Written request: Copy each line with the word "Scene" in it.

Data entries:
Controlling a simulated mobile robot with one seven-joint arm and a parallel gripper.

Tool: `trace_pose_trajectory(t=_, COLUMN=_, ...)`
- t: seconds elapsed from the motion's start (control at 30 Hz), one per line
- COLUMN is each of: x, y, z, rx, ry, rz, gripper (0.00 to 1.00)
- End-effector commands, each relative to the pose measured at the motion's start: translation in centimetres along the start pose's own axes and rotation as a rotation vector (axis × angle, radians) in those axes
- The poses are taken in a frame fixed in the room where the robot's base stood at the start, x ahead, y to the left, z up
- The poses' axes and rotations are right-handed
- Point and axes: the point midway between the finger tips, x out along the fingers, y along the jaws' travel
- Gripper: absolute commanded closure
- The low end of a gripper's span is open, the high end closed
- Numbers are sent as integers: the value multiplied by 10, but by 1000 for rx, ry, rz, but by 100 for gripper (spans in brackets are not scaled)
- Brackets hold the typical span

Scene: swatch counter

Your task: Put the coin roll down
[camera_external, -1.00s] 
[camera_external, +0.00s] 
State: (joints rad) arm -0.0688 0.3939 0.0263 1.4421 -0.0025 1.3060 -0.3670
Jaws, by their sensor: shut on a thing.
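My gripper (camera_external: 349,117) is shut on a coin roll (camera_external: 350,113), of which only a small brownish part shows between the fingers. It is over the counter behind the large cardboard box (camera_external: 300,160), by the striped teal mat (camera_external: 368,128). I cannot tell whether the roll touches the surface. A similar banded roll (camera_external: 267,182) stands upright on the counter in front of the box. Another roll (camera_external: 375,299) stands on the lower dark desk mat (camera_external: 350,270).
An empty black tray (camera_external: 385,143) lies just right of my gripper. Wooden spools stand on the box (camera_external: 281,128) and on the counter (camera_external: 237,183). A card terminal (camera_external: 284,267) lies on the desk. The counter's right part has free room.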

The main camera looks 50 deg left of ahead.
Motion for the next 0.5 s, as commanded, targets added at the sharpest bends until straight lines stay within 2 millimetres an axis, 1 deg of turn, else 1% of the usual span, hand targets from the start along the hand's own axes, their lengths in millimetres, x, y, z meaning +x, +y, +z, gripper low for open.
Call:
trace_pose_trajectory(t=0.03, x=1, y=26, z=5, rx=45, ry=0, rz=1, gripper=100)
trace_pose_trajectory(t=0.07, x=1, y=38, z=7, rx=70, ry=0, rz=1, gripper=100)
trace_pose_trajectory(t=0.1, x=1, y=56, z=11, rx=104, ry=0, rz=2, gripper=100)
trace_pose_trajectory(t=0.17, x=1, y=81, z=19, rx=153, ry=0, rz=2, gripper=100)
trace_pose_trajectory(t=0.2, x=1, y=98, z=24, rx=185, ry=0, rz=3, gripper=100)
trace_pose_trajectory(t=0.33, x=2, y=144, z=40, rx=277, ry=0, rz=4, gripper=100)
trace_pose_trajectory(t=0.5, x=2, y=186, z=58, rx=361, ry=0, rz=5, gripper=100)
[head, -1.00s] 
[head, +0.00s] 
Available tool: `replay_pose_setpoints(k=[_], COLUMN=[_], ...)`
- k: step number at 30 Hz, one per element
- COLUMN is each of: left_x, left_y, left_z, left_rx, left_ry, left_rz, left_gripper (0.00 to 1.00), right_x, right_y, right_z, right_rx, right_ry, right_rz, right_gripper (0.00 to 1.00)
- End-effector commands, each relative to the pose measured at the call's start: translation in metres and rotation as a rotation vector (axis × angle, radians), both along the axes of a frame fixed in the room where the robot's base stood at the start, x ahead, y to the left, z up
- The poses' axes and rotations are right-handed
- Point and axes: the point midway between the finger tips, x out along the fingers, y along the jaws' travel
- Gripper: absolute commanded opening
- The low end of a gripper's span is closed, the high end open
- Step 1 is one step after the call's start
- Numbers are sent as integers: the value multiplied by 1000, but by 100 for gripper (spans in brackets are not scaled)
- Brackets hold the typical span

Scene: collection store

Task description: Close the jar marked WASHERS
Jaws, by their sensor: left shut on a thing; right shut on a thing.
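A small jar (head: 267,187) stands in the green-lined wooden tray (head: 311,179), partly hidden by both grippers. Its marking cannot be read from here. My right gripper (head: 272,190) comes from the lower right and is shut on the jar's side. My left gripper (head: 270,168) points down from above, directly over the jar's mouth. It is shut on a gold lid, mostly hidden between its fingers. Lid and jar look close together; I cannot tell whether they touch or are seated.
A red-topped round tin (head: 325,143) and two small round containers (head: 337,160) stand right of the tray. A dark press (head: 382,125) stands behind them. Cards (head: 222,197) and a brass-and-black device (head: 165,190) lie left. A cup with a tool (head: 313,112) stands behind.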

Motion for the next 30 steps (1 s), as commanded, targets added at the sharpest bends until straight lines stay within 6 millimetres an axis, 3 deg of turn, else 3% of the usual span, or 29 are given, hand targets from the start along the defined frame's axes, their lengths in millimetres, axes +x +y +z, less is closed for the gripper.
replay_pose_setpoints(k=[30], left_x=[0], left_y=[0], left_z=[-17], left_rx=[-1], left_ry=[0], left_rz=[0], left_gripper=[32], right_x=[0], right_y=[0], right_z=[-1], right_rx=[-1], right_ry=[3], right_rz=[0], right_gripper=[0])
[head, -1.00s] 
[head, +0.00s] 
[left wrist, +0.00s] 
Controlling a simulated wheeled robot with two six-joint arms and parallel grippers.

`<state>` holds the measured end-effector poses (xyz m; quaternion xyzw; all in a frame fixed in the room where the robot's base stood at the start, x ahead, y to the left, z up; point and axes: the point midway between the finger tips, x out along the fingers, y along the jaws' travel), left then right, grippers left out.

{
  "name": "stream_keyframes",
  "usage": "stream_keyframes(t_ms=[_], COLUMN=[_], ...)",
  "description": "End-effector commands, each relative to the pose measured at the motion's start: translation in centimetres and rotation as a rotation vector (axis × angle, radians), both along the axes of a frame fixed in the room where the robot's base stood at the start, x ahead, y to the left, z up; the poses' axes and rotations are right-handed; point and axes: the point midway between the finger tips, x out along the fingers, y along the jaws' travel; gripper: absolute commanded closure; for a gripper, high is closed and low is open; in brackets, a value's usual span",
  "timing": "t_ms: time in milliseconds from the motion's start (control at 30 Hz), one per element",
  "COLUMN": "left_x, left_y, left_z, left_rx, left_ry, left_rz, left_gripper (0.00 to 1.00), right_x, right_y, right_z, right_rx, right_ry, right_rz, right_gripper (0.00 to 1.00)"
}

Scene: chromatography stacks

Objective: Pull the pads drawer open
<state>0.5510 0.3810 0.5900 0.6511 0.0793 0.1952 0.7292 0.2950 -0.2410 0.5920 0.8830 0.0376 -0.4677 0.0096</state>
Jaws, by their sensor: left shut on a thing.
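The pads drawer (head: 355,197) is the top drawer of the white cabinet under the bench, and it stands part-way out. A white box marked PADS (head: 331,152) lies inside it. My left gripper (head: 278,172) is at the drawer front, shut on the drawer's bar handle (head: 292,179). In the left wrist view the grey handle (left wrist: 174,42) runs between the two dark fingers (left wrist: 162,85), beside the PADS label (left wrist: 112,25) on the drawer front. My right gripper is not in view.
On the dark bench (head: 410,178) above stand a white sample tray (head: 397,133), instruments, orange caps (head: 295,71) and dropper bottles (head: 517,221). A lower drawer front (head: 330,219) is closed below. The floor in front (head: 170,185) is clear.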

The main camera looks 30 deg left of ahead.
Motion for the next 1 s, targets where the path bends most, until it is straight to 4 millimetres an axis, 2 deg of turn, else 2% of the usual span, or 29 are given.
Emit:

Expected output:
Scene: swatch counter
Scene: collection store
Scene: chromatography stacks

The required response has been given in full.